_EXERCISE DETAILS_
Return only those lines from the line containing "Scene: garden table" to the line containing "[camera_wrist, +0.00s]", both included, and please omit the pictures.

_RECORDED INFORMATION_
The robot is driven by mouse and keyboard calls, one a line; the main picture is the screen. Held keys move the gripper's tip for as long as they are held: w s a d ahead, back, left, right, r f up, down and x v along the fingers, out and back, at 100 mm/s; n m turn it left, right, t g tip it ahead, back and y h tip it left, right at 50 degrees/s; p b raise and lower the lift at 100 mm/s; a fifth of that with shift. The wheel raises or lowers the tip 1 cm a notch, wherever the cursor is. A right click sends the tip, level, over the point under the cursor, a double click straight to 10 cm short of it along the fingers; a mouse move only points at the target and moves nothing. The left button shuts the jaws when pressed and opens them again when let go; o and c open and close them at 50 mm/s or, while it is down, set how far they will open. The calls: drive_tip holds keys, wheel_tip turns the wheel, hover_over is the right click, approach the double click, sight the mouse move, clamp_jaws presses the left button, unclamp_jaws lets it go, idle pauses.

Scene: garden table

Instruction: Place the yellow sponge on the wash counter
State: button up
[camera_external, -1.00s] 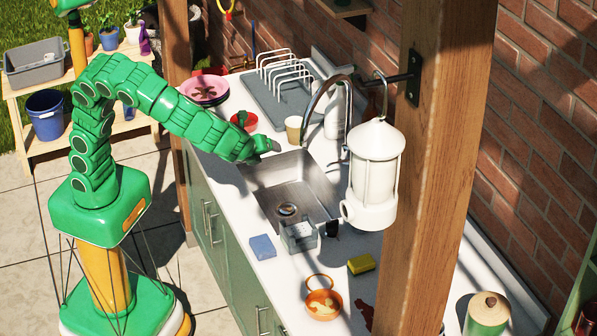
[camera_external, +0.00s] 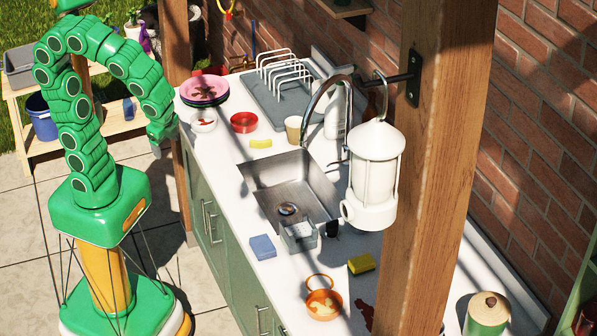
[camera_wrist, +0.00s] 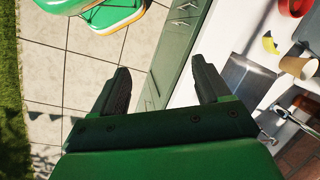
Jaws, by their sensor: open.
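The yellow sponge (camera_external: 361,263) lies on the white wash counter (camera_external: 222,155), on the near side of the sink and right of the orange bowl. A curved yellow piece (camera_external: 260,143) lies on the counter behind the sink; it also shows in the wrist view (camera_wrist: 270,43). My gripper (camera_external: 157,150) hangs off the counter's front edge, left of the plates and bowls. In the wrist view my gripper (camera_wrist: 163,85) has its two fingers wide apart with nothing between them. The paving and cabinet front show beyond them.
The sink (camera_external: 290,185) has a faucet (camera_external: 325,90) behind it. A red bowl (camera_external: 244,122), a white bowl (camera_external: 204,122), a cup (camera_external: 293,130), stacked plates and a dish rack (camera_external: 280,100) stand around. A blue sponge (camera_external: 263,247) lies near the front edge. A lantern (camera_external: 376,170) hangs from the post.

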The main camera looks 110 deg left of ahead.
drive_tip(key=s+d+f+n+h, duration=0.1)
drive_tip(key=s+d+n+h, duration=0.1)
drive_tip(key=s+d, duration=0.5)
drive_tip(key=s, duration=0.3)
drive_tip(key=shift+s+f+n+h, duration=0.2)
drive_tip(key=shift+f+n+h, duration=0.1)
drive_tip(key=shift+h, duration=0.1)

_ANSWER_
Scene: garden table

Instruction: Place the yellow sponge on the wash counter
State: button up
[camera_external, -1.00s] 
[camera_external, +0.00s] 
[camera_wrist, +0.00s] 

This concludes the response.